Y hombre de pensamiento, por cierto, porque Mariátegui confió, en primer lugar en la fuerza de las ideas y en el papel de la conciencia como motor de la voluntad humana.

Por eso en nuestro tiempo bien puede reivindicarse como certero el nombre que se puso al Seminario Internacional celebrado en 1984 en Lima con motivo de los 90 años del nacimiento del Amauta: “Pensamiento y Acción” porque, en definitiva fueron esos dos los elementos claves en la vida y en la obra de esta figura que evocamos nuevamente hoy.

Es bueno entonces que en esta Mesa tratemos de desarrollar el tema a partir del vínculo que une a la idea con el pensamiento y a éste con la imaginación.

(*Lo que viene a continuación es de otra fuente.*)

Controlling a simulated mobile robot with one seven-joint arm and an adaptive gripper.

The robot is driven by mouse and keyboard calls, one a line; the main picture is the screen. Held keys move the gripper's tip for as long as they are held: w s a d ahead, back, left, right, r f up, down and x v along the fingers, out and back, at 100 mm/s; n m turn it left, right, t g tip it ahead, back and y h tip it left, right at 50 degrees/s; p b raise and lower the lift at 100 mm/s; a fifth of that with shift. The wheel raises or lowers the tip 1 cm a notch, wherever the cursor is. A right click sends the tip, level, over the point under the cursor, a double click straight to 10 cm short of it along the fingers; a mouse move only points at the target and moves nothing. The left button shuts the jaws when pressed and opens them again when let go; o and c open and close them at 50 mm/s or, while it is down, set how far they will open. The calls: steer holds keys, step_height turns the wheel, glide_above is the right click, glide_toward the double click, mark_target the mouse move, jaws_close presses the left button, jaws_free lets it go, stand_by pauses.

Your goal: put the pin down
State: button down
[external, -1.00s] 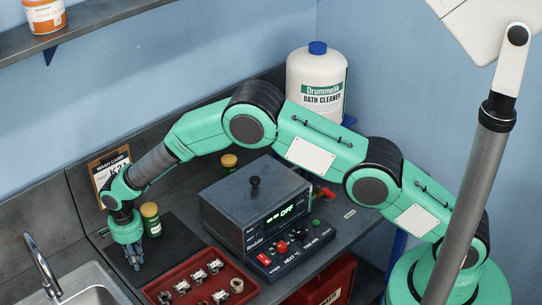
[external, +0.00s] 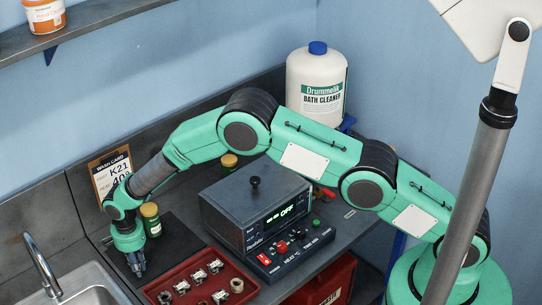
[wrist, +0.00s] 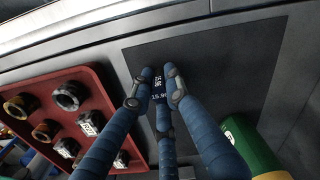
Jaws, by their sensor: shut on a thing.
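My gripper (external: 138,268) points down over the dark mat (external: 180,244), between the sink and the red tray. In the wrist view, the blue fingers of my gripper (wrist: 155,88) are closed around a small dark piece with white numbers, which I take to be the pin (wrist: 158,86). The fingers hide most of it. In the wrist view the dark mat (wrist: 225,65) lies behind the fingertips. I cannot tell whether the pin touches the mat.
A red tray (external: 214,300) with several metal fittings lies right of my gripper. A yellow-lidded jar (external: 151,219) stands close behind it. A sink (external: 75,285) with a tap is at left. A grey heater box (external: 235,200) reading OFF stands right.

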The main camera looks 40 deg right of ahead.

Mariátegui nos dice en su Alma Matinal que el progreso “no sería posible si la imaginación humana sufriera derrepente un colapso”. En otras palabras, que la imaginación constituye para el hombre, la herramienta del progreso y del desarrollo. Por eso, asegura “la historia les da siempre razón a los hombres imaginativos”.

Pero Mariátegui, que rinde así culto a la capacidad creadora del alma humana, no la ata a cualquier progreso, ni a cualquier desarrollo. La anuda de manera clara y definida a las causas más avanzadas del hombre, a la lucha por los ideales de Independencia, Soberanía, Justicia, Libertad y Paz. Por eso, la imaginación resulta útil en la medida que se vincule a los grandes valores de la sociedad de nuestro tiempo y a las expectativas más claras del hombre universal.

Los libertadores, dice Mariátegui aludiendo a los hombres que nos dieron la primera Independencia, “fueron grandes porque fueron, ante todo, imaginativos. Insurgieron contra la realidad limitada, contra la realidad imperfecta de su tiempo”.

La idea no es, entonces, válida en abstracto. Como todas las creaciones humanas, lo es en la medida que asome ligada a los grandes objetivos que los hombres buscan para afirmar la victoria de los pueblos. Pero, sobre todo, cuando suman acciones que ayudan a estos a encontrar un camino definido para su liberación.

Por eso ahora, cuando en el mundo hay quienes proclaman la victoria universal del sistema de dominación capitalista e incuban la ilusión de cobijarse a su sombra, hay que recordar dos elementos básicos ligados a la herencia de Mariátegui.

El Ideal Socialista y el papel de la Revolución como instrumento de cambio en la sociedad de nuestro tiempo.

Y es bueno hacerlo porque vivimos una etapa de profundas mutaciones sociales. Y ellas no abarcan sólo los confines nacionales. Ni siquiera los latinoamericanos. Cuando se habla de la “crisis griega”, se alude en realidad a la crisis de Europa. Y más precisamente a la crisis del sistema de dominación capitalista que obliga a las figuras políticas del Imperio a adoptar medidas desesperadas para evitar su colapso. Y es que -fue Mariátegui quien lo dijo- “el capitalismo ha dejado de coincidir con el progreso”. En cambio, aseguró el Amauta, es la idea de la Revolución la única que puede salvar a las grandes masas constructoras del futuro.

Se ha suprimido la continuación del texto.